TASK OBJECTIVE: From the listing below, copy every line with the word "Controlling".

PROVIDED MATERIAL:
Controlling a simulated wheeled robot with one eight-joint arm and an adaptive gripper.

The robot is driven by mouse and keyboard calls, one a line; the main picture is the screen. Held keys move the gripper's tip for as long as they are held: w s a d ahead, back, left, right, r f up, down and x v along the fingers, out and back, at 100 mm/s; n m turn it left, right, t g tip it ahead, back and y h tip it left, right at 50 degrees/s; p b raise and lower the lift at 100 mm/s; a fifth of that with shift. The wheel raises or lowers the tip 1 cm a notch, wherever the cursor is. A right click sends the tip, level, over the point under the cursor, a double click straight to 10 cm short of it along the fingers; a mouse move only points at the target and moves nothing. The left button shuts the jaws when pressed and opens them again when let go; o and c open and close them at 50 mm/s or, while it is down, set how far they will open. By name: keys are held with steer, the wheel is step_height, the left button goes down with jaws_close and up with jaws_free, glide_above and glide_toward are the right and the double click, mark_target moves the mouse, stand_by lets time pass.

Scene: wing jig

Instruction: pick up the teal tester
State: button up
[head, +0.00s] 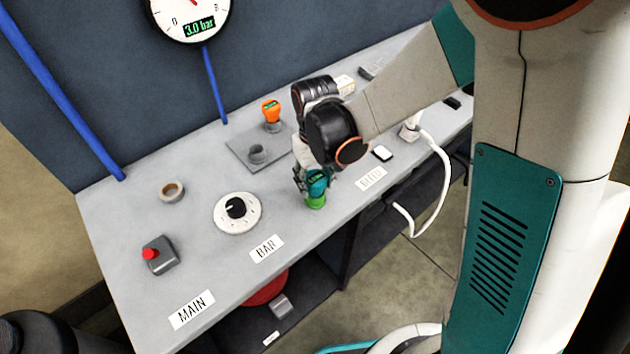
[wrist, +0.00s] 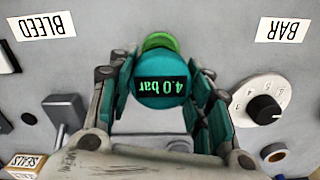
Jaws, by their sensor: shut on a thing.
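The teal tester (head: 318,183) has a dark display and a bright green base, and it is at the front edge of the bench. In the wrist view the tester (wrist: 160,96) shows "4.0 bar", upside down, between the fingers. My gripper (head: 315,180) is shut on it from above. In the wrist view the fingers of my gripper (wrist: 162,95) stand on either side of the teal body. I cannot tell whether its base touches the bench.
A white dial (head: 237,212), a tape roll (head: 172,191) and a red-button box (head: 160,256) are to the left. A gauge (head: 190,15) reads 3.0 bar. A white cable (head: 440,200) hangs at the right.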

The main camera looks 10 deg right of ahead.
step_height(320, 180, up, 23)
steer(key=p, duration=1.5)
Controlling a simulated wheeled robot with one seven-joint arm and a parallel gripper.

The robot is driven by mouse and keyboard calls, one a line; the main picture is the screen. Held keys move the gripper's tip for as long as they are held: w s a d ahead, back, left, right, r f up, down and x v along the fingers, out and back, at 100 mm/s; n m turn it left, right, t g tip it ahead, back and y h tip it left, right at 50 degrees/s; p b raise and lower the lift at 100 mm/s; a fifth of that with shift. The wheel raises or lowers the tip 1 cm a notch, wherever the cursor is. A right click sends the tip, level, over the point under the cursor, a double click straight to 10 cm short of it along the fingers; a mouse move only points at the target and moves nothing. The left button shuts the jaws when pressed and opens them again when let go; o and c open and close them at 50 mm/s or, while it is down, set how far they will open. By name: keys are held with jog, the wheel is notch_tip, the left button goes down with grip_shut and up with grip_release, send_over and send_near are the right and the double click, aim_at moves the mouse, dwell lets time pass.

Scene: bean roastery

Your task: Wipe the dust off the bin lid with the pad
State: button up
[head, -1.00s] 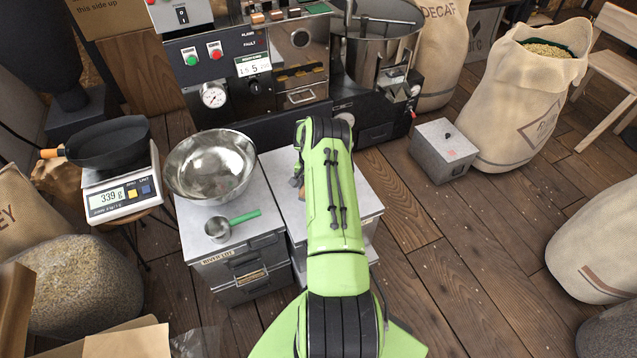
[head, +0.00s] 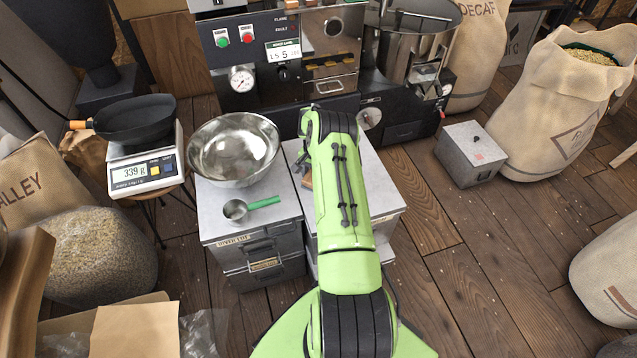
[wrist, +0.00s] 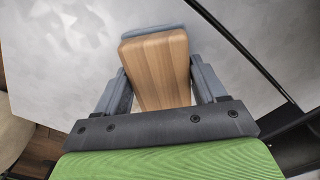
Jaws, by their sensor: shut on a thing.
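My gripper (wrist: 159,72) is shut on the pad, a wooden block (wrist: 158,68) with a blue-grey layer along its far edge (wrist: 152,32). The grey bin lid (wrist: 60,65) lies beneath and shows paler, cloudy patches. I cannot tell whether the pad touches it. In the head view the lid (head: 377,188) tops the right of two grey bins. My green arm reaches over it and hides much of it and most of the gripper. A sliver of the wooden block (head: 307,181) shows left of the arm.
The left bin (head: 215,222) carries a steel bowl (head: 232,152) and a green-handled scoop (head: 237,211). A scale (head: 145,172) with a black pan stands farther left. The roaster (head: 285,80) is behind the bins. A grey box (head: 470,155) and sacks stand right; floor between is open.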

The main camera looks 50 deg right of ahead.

REPLY:
Controlling a simulated wheeled robot with one eight-joint arm and an adaptive gripper.
Controlling a simulated wheeled robot with one seven-joint arm and a parallel gripper.

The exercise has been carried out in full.